#### GIVEN PROBLEM
In the listing below, find every line containing "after" and copy it out.

#### EXERCISE DATA

§ §

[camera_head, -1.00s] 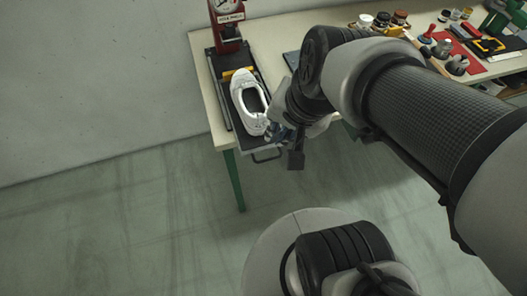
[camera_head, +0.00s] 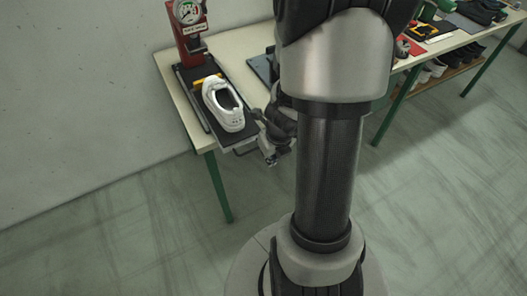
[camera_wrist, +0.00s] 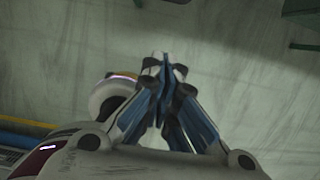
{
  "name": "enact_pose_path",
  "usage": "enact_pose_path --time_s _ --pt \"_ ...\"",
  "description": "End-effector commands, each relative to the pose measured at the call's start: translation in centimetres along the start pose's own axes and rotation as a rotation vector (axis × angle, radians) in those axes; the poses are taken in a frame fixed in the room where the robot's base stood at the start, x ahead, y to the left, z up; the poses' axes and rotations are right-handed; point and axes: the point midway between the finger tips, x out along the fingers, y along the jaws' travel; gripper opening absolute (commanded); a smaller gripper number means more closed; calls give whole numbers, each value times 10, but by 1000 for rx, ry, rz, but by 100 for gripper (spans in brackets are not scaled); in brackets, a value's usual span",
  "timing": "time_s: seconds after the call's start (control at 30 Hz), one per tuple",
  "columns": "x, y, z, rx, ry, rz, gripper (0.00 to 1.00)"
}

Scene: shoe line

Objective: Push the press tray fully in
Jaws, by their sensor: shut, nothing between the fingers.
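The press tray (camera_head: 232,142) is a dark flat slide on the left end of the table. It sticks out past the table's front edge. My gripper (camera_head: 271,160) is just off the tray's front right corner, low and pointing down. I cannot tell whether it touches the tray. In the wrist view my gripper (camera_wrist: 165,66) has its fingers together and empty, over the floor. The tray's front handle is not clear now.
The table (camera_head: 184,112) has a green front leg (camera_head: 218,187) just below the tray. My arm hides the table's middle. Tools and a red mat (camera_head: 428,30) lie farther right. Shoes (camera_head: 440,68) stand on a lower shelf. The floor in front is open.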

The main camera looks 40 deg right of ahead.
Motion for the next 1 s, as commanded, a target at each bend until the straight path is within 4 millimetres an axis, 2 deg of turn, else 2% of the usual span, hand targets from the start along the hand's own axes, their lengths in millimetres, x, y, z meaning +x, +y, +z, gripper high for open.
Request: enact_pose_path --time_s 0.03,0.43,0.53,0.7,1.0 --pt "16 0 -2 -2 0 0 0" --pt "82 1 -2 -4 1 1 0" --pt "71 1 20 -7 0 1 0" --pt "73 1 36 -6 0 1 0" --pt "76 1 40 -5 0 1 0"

§ §

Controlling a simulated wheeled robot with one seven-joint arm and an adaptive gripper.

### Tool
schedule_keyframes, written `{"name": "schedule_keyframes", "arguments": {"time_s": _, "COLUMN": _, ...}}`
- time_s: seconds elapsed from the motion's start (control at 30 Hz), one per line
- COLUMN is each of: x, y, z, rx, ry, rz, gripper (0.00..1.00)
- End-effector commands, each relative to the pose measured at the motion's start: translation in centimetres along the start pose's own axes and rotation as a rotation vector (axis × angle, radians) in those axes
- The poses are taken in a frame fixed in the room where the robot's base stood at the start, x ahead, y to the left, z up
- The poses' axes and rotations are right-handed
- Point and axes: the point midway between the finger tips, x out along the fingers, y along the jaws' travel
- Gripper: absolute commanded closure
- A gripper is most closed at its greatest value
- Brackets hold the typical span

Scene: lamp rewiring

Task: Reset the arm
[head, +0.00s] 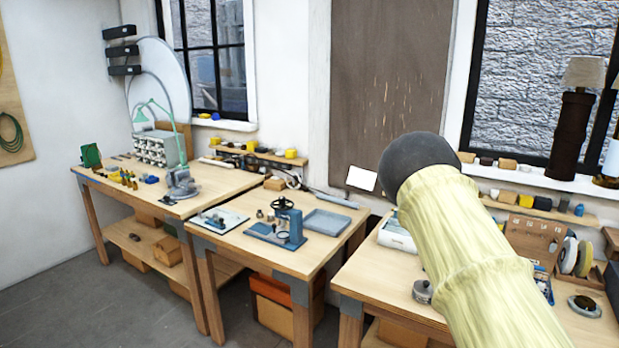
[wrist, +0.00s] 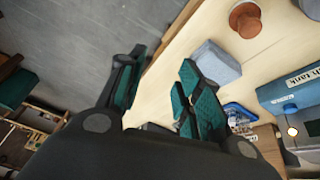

§ §

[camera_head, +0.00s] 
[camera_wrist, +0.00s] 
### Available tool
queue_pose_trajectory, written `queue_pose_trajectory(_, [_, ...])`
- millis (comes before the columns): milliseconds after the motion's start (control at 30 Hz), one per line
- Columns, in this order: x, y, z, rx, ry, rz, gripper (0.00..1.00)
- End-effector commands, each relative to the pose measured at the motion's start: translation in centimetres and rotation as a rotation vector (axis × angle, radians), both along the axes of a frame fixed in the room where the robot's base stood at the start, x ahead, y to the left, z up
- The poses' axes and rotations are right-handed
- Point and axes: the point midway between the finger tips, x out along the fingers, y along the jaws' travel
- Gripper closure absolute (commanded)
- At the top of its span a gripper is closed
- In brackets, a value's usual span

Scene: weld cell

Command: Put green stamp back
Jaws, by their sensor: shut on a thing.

§ §

#### ANSWER TO THE PROBLEM
  "timing": "time_s: seconds after the call's start (control at 30 Hz), one per tuple",
- millis (comes before the columns): milliseconds after the motion's start (control at 30 Hz), one per line

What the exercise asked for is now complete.